Can you print the data exactly and leave out each image?
============
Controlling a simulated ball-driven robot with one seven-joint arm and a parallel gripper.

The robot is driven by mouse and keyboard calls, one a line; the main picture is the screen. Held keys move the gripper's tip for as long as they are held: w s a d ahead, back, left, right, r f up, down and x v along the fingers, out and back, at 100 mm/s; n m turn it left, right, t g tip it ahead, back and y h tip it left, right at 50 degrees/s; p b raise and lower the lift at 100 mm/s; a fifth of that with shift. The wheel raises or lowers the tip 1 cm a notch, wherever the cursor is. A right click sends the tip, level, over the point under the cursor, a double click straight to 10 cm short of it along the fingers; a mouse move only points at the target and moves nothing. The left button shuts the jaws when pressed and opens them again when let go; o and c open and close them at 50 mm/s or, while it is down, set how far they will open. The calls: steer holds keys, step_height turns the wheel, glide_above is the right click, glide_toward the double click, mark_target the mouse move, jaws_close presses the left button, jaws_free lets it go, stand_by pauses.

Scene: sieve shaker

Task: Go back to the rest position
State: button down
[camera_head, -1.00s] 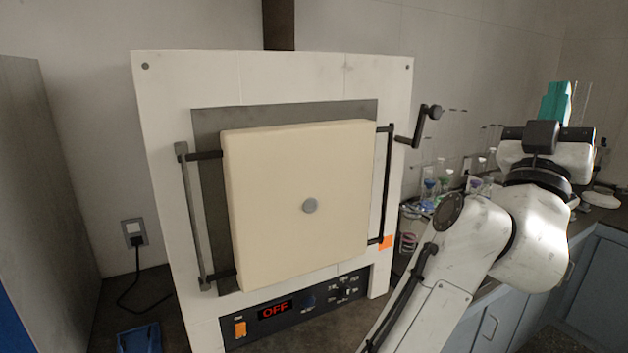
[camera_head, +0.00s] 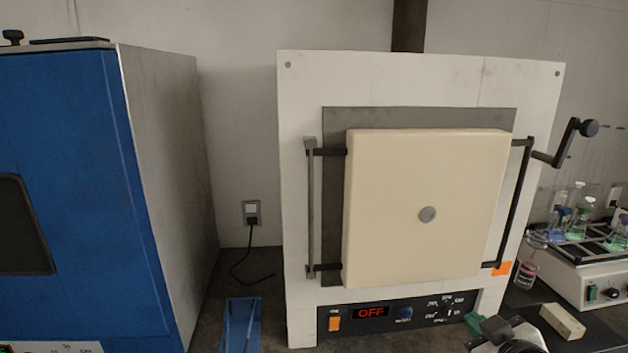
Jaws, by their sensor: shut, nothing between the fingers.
============
Solution to this task:
Controlling a simulated ball-driven robot with one seven-joint arm and a parallel gripper.

The robot is driven by mouse and keyboard calls, one a line; the main picture is the screen. Held keys move the gripper's tip for as long as they are held: w s a d ahead, back, left, right, r f up, down and x v along the fingers, out and back, at 100 mm/s; n m turn it left, right, t g tip it ahead, back and y h tip it left, right at 50 degrees/s; p b raise and lower the lift at 100 mm/s; a fifth of that with shift. The wheel raises or lowers the tip 1 cm a notch, wherever the cursor is. A right click sends the tip, level, over the point under the cursor, a double click straight to 10 cm short of it along the fingers; a mouse move only points at the target and moves nothing. The left button shuts the jaws when pressed and opens them again when let go; o and c open and close them at 50 mm/s or, while it is down, set how far they will open. The calls: steer holds keys, step_height turns the wheel, glide_above is the right click, glide_toward the double click, mark_target the mouse move, jaws_close presses the left button, jaws_free lets it go, stand_by pauses.

Scene: sieve shaker

Task: Go back to the rest position
State: button down
[camera_head, -1.00s] 
[camera_head, +0.00s] 
Jaws, by their sensor: shut, nothing between the fingers.

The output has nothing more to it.